I do not know what will happen in the U.S. presidential election Tuesday. "The cake is baked," Barack Obama's strategists say, and they predict he will win the most crucial election in our lifetime.
But I'm glad it's over. It has been a degrading, unedifying spectacle. Besides, voting day means Obama won't again be speaking to tens of thousands of people in Minneapolis or Denver . He'll be home, safer from the one bullet that has so often served to bring an already violent nation to its knees.
It has taken Americans decades to drag themselves back up to a standing position since Robert F. Kennedy died and there are no words for how heartbreaking it would be if the bullet were used again.
This is how beaten down we have become, that we're grateful when a politician physically survives the campaign. And I'll be grateful not to have to watch John McCain make a fool of himself anymore.
As much as I deplore the man for his sneering about "the physical health" of pregnant women, for the campaign ads only days ago that deliberately darkened Obama's skin, for his backing of torture and wiretapping, for his wanton selection of a disgracefully unqualified VP candidate and, oh, 50 other matters involving ethics and the betraying thereof, it isn't pleasant to watch anyone deteriorate, mentally and morally, on camera.
People shouldn't be mocked for what they can't help.
It wasn't McCain's fault that he shuffled around the debate stage aimlessly or that he stumbled over his own thoughts, forgot people's names and made snuffling noises. We'll all do that some day.
I also don't think Joe Biden should have been mocked for his stutter, but Palin followers found it hilarious.
Primed as I am to find marriage intrinsically funny, I still didn't find the charade of the McCain marriage amusing at all. Cindy McCain was a pretty, happy young woman when she made the decision to marry a starchy rage-filled man making up for lost time; she seems to have had a subsequent hellish life that money has done nothing to improve.

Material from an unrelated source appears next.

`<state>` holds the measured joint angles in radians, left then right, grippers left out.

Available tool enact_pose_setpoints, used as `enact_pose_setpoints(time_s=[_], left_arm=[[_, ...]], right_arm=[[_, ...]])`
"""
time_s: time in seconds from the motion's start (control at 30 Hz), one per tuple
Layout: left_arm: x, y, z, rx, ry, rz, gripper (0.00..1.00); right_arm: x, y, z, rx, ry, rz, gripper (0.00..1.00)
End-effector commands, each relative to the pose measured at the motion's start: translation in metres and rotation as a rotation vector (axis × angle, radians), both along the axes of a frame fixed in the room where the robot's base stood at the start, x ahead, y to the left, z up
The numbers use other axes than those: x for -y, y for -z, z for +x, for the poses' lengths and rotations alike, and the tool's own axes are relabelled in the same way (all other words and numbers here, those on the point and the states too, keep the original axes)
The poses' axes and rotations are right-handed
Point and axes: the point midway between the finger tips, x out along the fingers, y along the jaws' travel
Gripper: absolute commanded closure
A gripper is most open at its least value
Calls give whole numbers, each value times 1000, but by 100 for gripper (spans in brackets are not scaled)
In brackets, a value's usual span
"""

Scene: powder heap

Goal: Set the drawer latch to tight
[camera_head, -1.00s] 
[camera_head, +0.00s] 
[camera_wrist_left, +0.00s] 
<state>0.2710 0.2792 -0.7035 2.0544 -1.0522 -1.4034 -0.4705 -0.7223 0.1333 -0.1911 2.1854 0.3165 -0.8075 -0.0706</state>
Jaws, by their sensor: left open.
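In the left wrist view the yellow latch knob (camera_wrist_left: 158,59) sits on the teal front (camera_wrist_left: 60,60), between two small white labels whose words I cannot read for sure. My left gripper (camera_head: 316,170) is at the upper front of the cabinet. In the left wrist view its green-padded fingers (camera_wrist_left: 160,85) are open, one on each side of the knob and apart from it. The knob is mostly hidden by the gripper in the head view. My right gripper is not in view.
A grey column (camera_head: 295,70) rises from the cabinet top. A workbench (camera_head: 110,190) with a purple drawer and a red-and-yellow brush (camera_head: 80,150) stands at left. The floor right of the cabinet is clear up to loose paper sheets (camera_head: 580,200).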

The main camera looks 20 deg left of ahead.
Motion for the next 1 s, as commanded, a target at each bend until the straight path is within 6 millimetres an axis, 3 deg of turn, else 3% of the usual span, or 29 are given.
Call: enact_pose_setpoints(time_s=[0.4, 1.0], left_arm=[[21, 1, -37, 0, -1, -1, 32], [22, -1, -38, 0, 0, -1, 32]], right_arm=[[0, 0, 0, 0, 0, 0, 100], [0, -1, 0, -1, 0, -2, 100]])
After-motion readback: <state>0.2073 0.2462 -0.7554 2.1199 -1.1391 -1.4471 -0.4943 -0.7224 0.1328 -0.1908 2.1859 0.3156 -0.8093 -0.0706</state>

She was a thin, peeled white nerve placed precariously behind her stubby husband. I don't know what helped her survive the campaign but I hope her doctors were compassionate with prescriptions.
But there were good things about the campaign, too, even if they were only the culmination of eight years of horror. The Daily Show with Jon Stewart, as teenage and girl-hating as it can be, was a tonic and The Colbert Report was satire on a positively British level.
The campaign was marked by the presence of the young.
College students were mad for Obama. And even babies liked him; they respond to calmness and quiet assurance in adults and they sat placidly in his arms.
It was good to see a candidate who has young children. For that's when an adult is most impatient for improvement in the world, when it's a fixer-upper he might eventually be able to show off to his kids.
But the whole campaign was odd. Joe the Plumber, whom McCain treated as some kind of pet, has an agent now and I hope his country music career takes off. He can hardly return to off-ledger plumbing.
That's one thing that campaigns do, fling open the doors of a lot of people who wouldn't normally go out but are lured into the front yard by some bright-eyed canvasser. You can see them blinking, unused to sunlight, saying they had heard Obama palled around with "turrsts."
Lady, go back inside for another four years. We'll check on you in 2012. If you still have your house then.
The word that stayed in my mind as the campaign dragged on through the collapse of the world's economic structure was "hobo." We're all going to be hobos.
I would imagine myself packing up my bindle and setting out on the road in overalls and a pair of Roots boots. Train whistles, boxcars, hot soup, sleeping under a bridge, misery, fear, scrawny children with bite marks on their faces. A heartless Annie Leibovitz would be our Dorothea Lange.
It didn't matter how secure or insecure we really were during the fall of '08; we watched McCain and Obama fight it out and figured we'd all be Tom Joads pretty soon.
If McCain wins, sooner than that, I bet, and there'll be riots too.
The finale of Mad Men's second season came just before the election. I hesitate to write about a cable TV show that is still a specialized taste. But there are some books and films that are only read or seen by a few people but have such influence that they end up stamping themselves invisibly on the culture. Mad Men is like that; it's a snapshot of 1962 when pull-tabs on beer cans, safe sterile abortions and electric typewriters were yet to be invented. It's as if the Middle Ages was only last week, recognizable but hallucinatory. It disturbed me greatly. I don't care what the future brings. I only know that I must have it, whatever it is. Get me out of Mad Men and McCainworld; I want my Obama now.